The Best Burger Joint You’ve Never Heard Of
Unless you’ve spent time driving the back roads of northeast Tennessee and southwest Virginia, you’ve probably never heard of Pal’s Sudden Service. Pal’s is a micro-regional fast food restaurant chain, not a brand name company with celebrity endorsement and a national footprint. Imagine In ‘N’ Out Burger with a retro-LA design vibe. In 2001, it became the first business in the restaurant industry to receive the Malcolm Baldrige National Quality Award, which NIST describes as the highest level of national recognition a U.S. organization can receive for performance excellence. Baldrige is not an award for having a beloved product or a charismatic founder. It is recognition for building a system that can reliably produce results. Baldridge Award winners are elite; historically, only about 6% of applicants receive the award and usually only after multiple attempts.

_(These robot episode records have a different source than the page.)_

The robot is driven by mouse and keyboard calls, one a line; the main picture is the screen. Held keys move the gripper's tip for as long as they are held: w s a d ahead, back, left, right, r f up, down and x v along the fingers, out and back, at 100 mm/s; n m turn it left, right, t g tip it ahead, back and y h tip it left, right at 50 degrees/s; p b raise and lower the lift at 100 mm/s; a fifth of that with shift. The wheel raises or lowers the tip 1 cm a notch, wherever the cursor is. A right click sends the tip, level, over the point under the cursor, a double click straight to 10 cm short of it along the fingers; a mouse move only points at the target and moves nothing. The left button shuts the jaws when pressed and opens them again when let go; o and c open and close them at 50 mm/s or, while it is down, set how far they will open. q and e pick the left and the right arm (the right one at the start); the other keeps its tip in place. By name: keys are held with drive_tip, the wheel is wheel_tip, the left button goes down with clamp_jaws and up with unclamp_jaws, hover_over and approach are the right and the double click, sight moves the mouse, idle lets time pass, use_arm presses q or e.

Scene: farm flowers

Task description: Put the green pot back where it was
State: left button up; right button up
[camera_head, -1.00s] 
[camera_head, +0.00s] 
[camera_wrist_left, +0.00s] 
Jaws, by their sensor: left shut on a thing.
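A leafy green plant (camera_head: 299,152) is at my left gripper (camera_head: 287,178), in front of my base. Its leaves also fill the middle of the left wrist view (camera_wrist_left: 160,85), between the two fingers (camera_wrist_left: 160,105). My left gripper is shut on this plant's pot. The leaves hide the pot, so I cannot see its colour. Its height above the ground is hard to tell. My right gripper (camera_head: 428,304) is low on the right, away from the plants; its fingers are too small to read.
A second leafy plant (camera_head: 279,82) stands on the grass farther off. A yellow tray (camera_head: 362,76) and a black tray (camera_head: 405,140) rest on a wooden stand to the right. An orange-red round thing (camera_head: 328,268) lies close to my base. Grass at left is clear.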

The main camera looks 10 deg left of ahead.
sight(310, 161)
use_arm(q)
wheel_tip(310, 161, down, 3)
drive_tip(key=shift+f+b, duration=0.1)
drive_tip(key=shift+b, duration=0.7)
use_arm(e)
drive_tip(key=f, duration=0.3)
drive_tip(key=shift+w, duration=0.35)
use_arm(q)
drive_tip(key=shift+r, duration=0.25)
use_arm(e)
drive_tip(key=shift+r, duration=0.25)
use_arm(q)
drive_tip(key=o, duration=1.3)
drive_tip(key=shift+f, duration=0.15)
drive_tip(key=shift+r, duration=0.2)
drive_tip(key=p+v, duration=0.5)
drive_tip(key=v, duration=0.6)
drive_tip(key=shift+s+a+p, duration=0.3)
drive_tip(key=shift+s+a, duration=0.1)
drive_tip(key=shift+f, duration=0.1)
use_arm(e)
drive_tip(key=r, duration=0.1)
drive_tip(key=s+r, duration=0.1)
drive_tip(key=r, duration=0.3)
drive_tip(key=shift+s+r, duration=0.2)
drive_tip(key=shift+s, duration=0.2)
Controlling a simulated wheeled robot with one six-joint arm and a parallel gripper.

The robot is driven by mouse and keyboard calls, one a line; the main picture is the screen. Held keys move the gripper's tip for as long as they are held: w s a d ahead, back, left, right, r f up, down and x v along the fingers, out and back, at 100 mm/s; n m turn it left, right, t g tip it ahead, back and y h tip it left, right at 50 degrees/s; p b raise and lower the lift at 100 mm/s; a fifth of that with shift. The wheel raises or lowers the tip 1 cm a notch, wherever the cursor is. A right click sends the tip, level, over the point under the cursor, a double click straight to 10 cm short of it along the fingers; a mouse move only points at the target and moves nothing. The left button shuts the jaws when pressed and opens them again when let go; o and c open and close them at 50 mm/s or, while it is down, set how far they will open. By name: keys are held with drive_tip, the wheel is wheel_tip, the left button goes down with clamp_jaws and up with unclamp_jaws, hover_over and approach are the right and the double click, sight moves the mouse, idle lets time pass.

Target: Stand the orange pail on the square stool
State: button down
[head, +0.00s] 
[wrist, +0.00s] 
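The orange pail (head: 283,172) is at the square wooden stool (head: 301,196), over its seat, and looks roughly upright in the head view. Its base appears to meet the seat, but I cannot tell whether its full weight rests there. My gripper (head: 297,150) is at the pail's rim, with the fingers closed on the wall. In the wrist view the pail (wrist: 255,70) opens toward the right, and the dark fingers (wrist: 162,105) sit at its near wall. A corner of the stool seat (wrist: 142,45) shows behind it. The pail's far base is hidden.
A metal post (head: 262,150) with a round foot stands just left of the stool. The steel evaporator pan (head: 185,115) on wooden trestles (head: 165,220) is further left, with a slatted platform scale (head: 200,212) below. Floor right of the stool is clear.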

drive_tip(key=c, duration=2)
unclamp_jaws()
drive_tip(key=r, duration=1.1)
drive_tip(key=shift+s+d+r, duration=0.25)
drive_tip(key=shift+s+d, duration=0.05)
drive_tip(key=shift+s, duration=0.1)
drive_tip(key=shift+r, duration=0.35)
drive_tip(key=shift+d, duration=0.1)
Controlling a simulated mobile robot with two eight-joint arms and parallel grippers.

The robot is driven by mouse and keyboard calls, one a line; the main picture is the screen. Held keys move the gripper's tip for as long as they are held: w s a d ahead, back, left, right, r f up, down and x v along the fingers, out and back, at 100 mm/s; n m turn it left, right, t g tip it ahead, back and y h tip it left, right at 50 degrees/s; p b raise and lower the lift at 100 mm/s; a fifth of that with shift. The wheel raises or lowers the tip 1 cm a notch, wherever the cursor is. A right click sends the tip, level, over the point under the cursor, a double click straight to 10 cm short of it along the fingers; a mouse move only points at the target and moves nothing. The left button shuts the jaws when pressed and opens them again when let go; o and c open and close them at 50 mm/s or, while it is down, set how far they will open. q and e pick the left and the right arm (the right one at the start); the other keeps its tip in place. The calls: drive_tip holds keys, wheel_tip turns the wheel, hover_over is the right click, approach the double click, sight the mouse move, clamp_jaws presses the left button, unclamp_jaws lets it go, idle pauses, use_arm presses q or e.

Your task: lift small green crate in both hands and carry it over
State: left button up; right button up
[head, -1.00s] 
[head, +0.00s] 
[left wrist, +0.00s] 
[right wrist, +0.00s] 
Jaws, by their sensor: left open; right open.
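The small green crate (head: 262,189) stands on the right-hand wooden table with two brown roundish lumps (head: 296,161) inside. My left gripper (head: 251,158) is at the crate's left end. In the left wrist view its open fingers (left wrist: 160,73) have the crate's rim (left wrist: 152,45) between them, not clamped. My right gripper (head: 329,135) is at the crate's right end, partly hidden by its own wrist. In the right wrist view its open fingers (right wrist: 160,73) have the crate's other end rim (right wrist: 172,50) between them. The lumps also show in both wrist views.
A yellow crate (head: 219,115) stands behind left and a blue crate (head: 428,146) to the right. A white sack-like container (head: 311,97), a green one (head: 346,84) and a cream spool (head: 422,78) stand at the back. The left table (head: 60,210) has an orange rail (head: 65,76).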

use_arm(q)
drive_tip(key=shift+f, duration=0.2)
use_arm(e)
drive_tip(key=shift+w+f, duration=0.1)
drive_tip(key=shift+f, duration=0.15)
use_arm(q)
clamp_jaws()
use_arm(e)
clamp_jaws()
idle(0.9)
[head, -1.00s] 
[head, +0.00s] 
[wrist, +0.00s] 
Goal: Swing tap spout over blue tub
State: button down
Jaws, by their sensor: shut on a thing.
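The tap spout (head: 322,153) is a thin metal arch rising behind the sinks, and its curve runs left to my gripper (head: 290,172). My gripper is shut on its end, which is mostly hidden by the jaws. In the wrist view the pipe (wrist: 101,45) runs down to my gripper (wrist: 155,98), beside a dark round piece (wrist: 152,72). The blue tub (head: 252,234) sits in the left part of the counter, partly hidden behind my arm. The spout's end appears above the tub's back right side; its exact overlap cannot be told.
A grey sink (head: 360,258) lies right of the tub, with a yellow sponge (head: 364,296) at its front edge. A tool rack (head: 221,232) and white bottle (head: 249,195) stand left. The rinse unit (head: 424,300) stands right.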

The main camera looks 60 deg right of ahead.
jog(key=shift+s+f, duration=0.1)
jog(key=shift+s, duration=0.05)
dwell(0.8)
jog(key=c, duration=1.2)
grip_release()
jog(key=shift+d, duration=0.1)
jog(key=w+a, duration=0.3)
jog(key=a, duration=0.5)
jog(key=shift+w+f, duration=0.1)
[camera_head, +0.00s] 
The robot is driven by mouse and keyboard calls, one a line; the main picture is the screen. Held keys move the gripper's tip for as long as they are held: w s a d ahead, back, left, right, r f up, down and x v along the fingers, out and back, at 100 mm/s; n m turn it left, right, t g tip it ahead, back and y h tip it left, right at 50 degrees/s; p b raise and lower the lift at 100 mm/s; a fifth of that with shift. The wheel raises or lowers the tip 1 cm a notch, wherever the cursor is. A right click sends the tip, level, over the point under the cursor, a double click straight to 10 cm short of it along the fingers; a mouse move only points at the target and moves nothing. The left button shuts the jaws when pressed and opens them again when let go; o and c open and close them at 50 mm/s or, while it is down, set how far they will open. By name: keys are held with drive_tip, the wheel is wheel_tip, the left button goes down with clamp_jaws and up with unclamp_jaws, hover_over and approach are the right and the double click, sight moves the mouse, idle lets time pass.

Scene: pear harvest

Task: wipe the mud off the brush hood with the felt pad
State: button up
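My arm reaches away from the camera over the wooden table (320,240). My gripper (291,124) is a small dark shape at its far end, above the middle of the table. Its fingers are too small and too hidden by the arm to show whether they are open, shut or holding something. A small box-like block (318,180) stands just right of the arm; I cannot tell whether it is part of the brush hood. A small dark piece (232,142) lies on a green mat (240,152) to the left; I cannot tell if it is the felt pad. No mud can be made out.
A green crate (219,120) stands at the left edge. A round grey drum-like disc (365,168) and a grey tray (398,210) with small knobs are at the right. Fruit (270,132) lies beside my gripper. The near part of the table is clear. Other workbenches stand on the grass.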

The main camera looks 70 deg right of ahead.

That’s why Pal’s is worth studying. Their approach, and the outcomes they’ve achieved, shows what happens when an organization treats the design of operating conditions as the real source of performance. NIST’s Baldrige summary is revealing: superior process management, continuous process improvement, absurdly fast service, effective use of human resources, daily excellence in product, service and systems execution. The people evaluating Pal’s were not dazzled by personality. They were impressed looking at the organizational machinery.
Pal’s did not stumble into good outcomes. It designed for them. Its first drive-thru-only store was developed around low start-up costs and what NIST called an ultra-efficient operating process. By 2001, customer scores for quality averaged 95.8 percent compared to 84.1 percent for its closest competitor. Order handout speed had improved from 31 seconds to 20 seconds over a six year period. Can you imagine? 20-seconds to fulfill an order! That truly is the definition of ‘fast’ food. Plenty of organizations move quickly…and badly. Pal’s designed a work system in which speed, accuracy and consistency were not competing goals. They were outputs of the same underlying systems and structures.
Those systems and structures extended deep into how work was organized. Cross-training was pervasive, so staff could move from station to station as volume changed, absenteeism occurred or conditions shifted unexpectedly. NIST notes that this flexibility helped Pal’s maintain fast transaction times and consistent food quality because employees did not carry a “that’s not my job” mentality. Everyone could roll-up sleeves and perform each other’s work. Most organizations talk endlessly about teamwork and then design roles so narrowly that cooperation becomes an act of personal generosity rather than a normal feature of the system. Pal’s did the opposite. It designed flexibility into the work itself.
It also built reinforcement into the daily rhythm of the operation. Through a program called “Caught Doing Good,” exemplary contributions in production or customer service were recognized on the spot with written public praise posted on the store bulletin board. Semiannual peer reviews were used to assess work habits, attitude, adherence to process standards, job knowledge and quality awareness. Wage increases were not trapped in the bureaucratic tar pits of annual review cycles. Staff became eligible for raises whenever their efforts demonstrated effective application of important job skills or a significant contribution to store results. In other words, the organization shortened the distance between desired behavior and visible reinforcement. That is what good systems do. They do not just name the behavior they want. They make it easier to see, easier to reward and harder to ignore.
Leadership at Pal’s was designed the same way. Owner-operators did not manage from a distance. NIST states that the work system allowed them to lead and manage while working directly in the operations area, motivating employees and encouraging their development, while observing firsthand how the work got done, including what barriers impeded success. Each store also maintained a weekly communication log covering sales, expenses, customer information, staff, products, service, equipment, suppliers and improvement ideas – and those logs were shared across stores every Monday morning. Succession planning existed at every level, from crew roles to assistant managers to owner-operators and future senior leaders. That is not just management discipline. It is a refusal to let performance depend on institutional memory, personality or heroic intervention.
And that is the real lesson of Pal’s. It did not produce uncommon results because it found extraordinary people and turned them loose. It produced uncommon results because it built a system that made the outcomes it wanted more likely. Problems were visible. Feedback was close to the work. Recognition was immediate. Development was continuous. Flexibility was designed into the roles. Leadership was embedded in operations rather than perched above it at arm’s length. The result was not magic. It was reliability. And reliability, in organizational life, is almost always a design achievement told as a people story.
When an organization consistently underperforms, it is tempting to blame effort, talent, culture or commitment. Those explanations are intellectually convenient because they excuse flaws in the system. Pal’s is a good counterexample because it shows what performance looks like when the system is actually built to support it. The outcomes did not improve because someone gave a speech about excellence. They improved because the design made excellence easier to produce, easier to observe and easier to reinforce. Which is another way of saying that outcomes are not accidental. They are what the system has been built to make most likely. Pal’s took a supposedly ordinary service business and engineered conditions so effectively that elite performance became routine.